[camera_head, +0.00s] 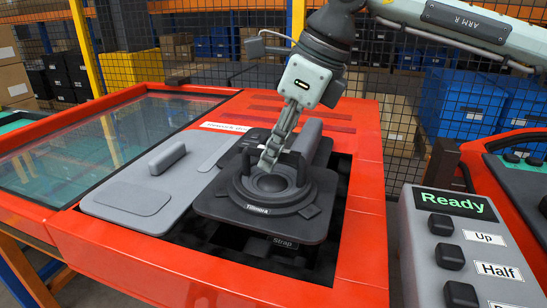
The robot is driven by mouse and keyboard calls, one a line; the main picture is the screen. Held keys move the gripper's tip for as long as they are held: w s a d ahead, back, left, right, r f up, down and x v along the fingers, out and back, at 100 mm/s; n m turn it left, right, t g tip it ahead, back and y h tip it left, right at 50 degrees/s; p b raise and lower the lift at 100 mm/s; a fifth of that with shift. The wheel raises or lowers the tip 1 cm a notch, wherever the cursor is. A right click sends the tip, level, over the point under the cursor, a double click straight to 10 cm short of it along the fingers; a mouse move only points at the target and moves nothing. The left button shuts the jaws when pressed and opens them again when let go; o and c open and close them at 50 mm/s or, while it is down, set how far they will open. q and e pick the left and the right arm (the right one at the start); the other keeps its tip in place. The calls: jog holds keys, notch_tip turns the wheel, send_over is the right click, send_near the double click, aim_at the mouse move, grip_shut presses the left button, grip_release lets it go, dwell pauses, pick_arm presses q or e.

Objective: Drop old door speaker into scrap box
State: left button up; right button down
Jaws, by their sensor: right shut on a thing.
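The dark grey door speaker (258,224), a square plate with a round cone marked "Tillmora", is at the dark opening of the red door (362,238). My right gripper (270,162) comes down from above, its fingers shut on a part of the speaker near the cone. The speaker covers part of the opening; I cannot tell whether it touches the door or hangs just above it. A label reading "Strap" (285,243) shows below its front edge. No scrap box can be made out for certain. My left gripper is not in view.
A grey panel with a handle (130,206) lies left of the speaker, near the glass window (95,145). A control box (455,215) reading "Ready" stands at right. Behind a mesh fence are shelves with blue bins (470,105) and cartons. Another red door is at far right.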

_ _ _ _ _ _ _

:: EXERCISE ::
Go through the data above and find the lines with the word "button". Copy each of those lines.

:: ANSWER TO THIS EXERCISE ::
The robot is driven by mouse and keyboard calls, one a line; the main picture is the screen. Held keys move the gripper's tip for as long as they are held: w s a d ahead, back, left, right, r f up, down and x v along the fingers, out and back, at 100 mm/s; n m turn it left, right, t g tip it ahead, back and y h tip it left, right at 50 degrees/s; p b raise and lower the lift at 100 mm/s; a fifth of that with shift. The wheel raises or lowers the tip 1 cm a notch, wherever the cursor is. A right click sends the tip, level, over the point under the cursor, a double click straight to 10 cm short of it along the fingers; a mouse move only points at the target and moves nothing. The left button shuts the jaws when pressed and opens them again when let go; o and c open and close them at 50 mm/s or, while it is down, set how far they will open. q and e pick the left and the right arm (the right one at the start); the other keeps its tip in place. The calls: jog holds keys, notch_tip turns the wheel, send_over is the right click, send_near the double click, aim_at the mouse move, grip_shut presses the left button, grip_release lets it go, dwell pauses, pick_arm presses q or e.
State: left button up; right button down

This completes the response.